A vingt ans, on a l'avenir devant soi. Pourtant, la réalité est souvent bien moins rose...

Un jeune homme de vingt ans, hésitant entre études supérieures et travail, est confronté à la dure réalité du chômage. Comme lui, des milliers de jeunes se sentent délaissés, ignorés, rejetés d'une société dans laquelle ils ne trouvent pas leur place. Ce désarroi et cette impuissance à ne pas pouvoir franchir la porte de leur avenir les relèguent parfois à une passivité dangereuse et malsaine, malgré eux.

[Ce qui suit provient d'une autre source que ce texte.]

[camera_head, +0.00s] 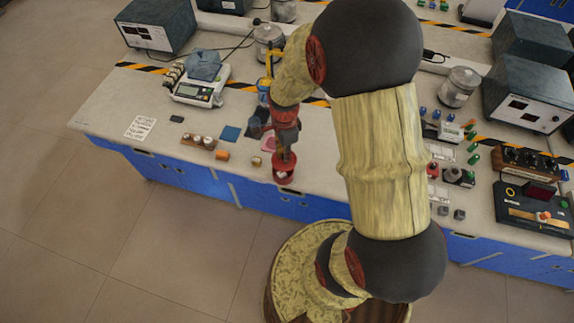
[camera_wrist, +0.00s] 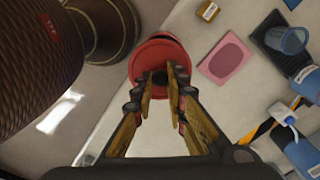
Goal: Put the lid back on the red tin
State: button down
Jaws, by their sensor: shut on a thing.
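The red tin (camera_head: 284,177) stands near the front edge of the bench, below my gripper (camera_head: 284,153) in the head view. In the wrist view my gripper (camera_wrist: 159,86) is shut on the dark knob of the round red lid (camera_wrist: 150,58). The lid lies over the tin, whose red rim (camera_wrist: 167,36) shows a little past the lid's far side. The lid and my fingers cover most of the tin. I cannot tell whether the lid rests on the tin or hangs just above it.
A pink pad (camera_wrist: 226,58) lies beside the tin, with a blue cup (camera_wrist: 286,39) on a dark pad beyond. A small orange block (camera_head: 222,155) and a wooden rack (camera_head: 199,142) lie left. A scale (camera_head: 200,91) stands farther back. Bench right of the tin is clear.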

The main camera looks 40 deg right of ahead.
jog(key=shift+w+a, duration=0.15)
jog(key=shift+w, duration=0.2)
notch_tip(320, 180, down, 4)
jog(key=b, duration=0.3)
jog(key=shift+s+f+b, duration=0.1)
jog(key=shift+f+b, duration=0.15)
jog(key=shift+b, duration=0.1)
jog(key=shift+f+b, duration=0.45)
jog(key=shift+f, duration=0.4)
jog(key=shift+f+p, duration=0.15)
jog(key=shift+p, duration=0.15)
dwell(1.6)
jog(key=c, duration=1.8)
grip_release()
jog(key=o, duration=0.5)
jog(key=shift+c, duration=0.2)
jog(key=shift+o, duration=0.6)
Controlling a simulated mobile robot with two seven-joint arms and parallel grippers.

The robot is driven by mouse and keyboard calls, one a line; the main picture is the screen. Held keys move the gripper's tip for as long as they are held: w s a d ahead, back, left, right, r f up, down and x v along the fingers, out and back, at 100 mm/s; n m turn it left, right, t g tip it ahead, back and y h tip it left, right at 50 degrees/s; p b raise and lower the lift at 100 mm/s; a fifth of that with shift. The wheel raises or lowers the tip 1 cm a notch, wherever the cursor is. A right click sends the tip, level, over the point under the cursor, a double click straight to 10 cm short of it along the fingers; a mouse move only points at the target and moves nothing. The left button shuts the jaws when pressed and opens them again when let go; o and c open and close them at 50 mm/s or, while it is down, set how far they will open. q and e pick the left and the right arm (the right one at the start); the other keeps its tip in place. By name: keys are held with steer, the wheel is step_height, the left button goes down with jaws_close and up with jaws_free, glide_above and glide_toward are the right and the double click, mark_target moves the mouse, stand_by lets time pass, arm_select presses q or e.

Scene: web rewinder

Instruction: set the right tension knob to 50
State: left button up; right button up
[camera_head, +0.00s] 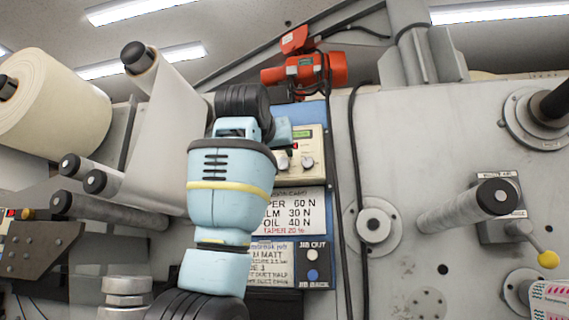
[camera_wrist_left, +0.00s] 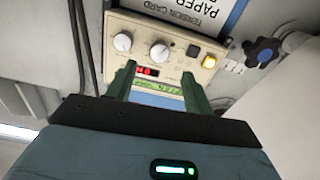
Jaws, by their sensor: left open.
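The right tension knob (camera_head: 307,162) is a pale round knob on the cream control panel, under a small green display (camera_head: 303,134). In the left wrist view the panel is upside down, so this knob (camera_wrist_left: 122,41) is on the left and the other knob (camera_wrist_left: 160,52) is nearer the middle. My left gripper (camera_wrist_left: 158,70) is open and empty, its green fingers pointing at the panel over the display side. Neither finger is seen around a knob. In the head view my left arm hides the panel's left part. The knob settings are too small to read. My right gripper is not in view.
Black cables (camera_head: 334,150) hang just right of the panel. A red motor unit (camera_head: 304,70) is above. A dark star-shaped handle (camera_wrist_left: 262,52) shows in the wrist view.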

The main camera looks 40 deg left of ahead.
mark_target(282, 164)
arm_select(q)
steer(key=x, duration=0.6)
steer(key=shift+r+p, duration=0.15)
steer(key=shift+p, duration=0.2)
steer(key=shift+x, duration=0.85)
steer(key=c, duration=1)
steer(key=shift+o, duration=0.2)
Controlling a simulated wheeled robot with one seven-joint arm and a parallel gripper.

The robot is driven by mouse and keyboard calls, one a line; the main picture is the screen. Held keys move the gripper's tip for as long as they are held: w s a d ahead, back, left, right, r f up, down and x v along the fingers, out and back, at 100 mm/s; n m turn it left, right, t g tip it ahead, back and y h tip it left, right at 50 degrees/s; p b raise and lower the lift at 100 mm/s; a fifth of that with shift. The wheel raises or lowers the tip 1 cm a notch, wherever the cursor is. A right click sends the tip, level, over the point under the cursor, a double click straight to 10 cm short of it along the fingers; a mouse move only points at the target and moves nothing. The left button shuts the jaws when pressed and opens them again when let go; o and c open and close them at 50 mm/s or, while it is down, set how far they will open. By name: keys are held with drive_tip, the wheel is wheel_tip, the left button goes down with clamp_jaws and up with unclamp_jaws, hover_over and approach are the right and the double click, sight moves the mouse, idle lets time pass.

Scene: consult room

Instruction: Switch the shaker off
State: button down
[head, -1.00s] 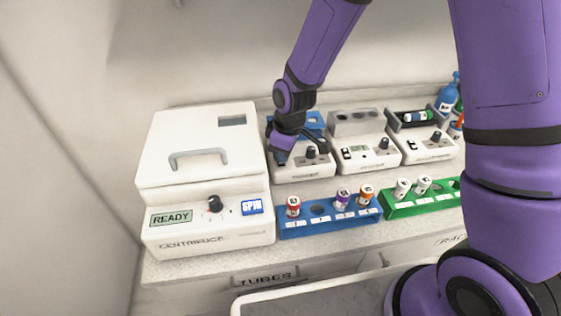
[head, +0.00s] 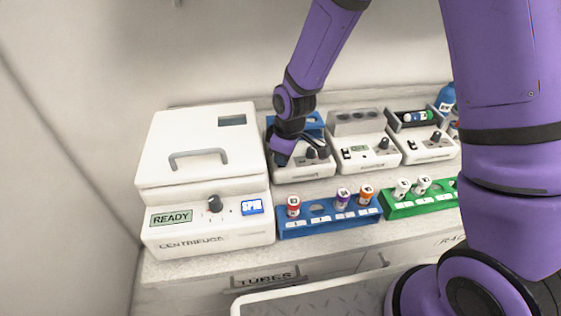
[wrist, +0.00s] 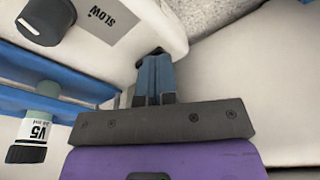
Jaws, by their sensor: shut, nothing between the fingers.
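The shaker (head: 290,172) appears to be the small white machine with a blue rack (head: 314,121) on top, just right of the centrifuge. Its dark knob (head: 323,152) shows at the front right. In the wrist view the knob (wrist: 46,17) stands beside a grey "SLOW" label (wrist: 113,22), and a tube marked V5 (wrist: 36,130) sits in the blue rack (wrist: 60,80). My gripper (wrist: 153,57) is shut and empty, its tips by the edge of the white housing; contact cannot be told. My gripper and wrist hide the shaker's left front, and no switch is visible there.
The centrifuge (head: 200,140), reading READY, stands close on the left. A white block machine (head: 362,158) and another with a tube on top (head: 428,150) stand right. Blue (head: 330,223) and green (head: 400,209) tube racks line the front. Bare counter shows between racks and machines.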

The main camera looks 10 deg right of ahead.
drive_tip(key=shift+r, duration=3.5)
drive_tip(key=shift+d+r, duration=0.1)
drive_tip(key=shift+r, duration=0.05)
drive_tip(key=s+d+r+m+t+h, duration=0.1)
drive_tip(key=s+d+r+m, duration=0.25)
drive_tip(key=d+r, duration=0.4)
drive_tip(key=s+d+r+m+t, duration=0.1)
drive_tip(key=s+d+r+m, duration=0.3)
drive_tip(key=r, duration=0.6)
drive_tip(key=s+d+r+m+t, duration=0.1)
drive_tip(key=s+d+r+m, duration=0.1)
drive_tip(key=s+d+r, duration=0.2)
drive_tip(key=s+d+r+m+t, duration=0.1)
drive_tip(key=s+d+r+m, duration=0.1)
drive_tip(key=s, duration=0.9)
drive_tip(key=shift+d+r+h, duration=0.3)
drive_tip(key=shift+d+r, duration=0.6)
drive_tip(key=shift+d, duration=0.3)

C'est ce parcours que le romancier tente de décrire au travers d'une fiction qui, hélas, dépeint aussi la réalité, devant cet abandon d'un idéal où chacun d'entre nous s'enrichit, s'épanouit, en un mot se trouve et trouve son chemin dans une activité aussi diverse soit-elle. Or celle-ci ne leur est pas offerte. Au contraire, c'est une stigmatisation et, trop souvent, un dédale inextricable de démarches comme autant d'obstacles qui se dressent devant eux. Et ceci concerne près d'un quart de nos jeunes...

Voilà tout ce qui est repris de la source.